How do you do a heuristic evaluation?

Let's talk about what a "classic" heuristic evaluation is. When Jakob Nielsen and Rolf Molich published the method in 1990, these two really smart guys were trying to distill some of the basic principles that make a user interface usable to its audience. They came up with 10 "accepted usability principles" (heuristics) that, when multiple evaluators applied them to any UI, should reveal gaps in the design of the UI that could cause problems for users.

Armed with the Nielsen checklist of accepted usability principles—heuristics—someone who had never seen the target UI before, and who was not necessarily knowledgeable about the domain, should be able to determine whether any UI complied with these 10 commandments of usable UI design. If three or four or five people sat down for an hour or two and inspected an interface separately, they could come up with piles of problems. Then they could compare their lists, normalize the issues, and then hand a list off to the engineers to go fix.

What do you get out of a heuristic evaluation?

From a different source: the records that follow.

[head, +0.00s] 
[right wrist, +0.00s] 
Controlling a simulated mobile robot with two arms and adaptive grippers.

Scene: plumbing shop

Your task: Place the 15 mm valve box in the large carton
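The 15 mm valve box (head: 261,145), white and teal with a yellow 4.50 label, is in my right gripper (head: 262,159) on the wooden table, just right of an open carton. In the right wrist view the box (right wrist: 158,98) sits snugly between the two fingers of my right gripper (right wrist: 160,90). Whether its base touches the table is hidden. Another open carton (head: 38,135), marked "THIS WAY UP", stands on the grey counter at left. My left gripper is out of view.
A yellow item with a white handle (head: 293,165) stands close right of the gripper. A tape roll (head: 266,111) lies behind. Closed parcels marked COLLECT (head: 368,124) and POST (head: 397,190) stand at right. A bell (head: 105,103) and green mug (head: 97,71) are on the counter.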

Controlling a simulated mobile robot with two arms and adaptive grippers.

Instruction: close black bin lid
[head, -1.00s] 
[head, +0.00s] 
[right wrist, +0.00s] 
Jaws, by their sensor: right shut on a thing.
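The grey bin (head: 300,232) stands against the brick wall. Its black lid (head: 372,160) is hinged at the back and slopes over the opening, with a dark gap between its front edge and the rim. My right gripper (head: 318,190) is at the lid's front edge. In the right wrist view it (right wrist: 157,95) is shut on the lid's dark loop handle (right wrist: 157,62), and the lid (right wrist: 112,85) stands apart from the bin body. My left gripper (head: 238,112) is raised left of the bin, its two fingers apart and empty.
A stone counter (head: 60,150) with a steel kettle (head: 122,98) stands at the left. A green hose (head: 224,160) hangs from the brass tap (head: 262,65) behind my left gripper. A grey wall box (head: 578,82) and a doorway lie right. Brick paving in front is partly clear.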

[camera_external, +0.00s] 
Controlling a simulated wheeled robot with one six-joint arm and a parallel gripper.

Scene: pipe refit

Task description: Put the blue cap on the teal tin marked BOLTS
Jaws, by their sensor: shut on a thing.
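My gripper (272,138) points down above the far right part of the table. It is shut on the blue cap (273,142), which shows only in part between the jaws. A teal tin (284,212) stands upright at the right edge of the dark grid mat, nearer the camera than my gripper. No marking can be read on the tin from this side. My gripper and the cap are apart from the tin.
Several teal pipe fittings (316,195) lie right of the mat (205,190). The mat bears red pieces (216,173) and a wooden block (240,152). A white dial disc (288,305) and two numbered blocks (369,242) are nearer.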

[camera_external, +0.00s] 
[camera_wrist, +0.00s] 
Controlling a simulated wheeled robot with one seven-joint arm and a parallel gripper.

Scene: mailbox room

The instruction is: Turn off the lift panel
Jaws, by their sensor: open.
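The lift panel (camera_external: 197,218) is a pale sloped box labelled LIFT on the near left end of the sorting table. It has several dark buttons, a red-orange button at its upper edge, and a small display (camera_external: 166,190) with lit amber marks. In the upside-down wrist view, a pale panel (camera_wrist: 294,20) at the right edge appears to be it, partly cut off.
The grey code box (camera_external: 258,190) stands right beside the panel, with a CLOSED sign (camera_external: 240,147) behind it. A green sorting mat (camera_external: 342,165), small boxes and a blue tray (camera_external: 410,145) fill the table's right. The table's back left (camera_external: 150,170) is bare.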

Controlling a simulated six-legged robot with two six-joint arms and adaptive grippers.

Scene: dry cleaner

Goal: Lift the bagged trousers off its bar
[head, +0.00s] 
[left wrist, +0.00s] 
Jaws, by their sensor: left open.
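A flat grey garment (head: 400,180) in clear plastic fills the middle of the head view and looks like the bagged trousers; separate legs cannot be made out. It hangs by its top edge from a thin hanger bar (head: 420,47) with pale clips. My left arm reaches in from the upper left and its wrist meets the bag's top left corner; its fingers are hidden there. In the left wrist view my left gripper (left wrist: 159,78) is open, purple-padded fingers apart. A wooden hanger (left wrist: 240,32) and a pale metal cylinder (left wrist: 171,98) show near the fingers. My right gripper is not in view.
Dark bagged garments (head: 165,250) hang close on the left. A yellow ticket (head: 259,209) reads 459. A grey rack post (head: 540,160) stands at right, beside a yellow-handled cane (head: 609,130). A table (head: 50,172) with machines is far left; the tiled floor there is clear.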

Let's say that the person who called me the other day was asking for a review in the form of a heuristic evaluation to resolve a conflict on the team. The conflict on this team was about the page flow: What should the order of steps in the process be? The same as site X, or the same as site Y? Should the up-sell be at the beginning or the end of the purchase process? "Could you please review the UI and just tell us what to do because we don't have time and money to do a usability test?"

Several of the Nielsen heuristics might apply. Some probably don't. For example, did the success of the page flow require users to remember things from step to step (recognition rather than recall)? Were there any shortcuts for return customers (flexibility and efficiency of use)? Where might users get bogged down, distracted, or lost (aesthetic and minimalist design)? By applying these heuristics, what have we found out?

The flow might require people to remember something from one step to another. The way the heuristic is written, requiring this of users is always bad. But it might not be.

The flow might not have shortcuts for expert users. The way the heuristic is written, not having shortcuts is bad. But it might not be.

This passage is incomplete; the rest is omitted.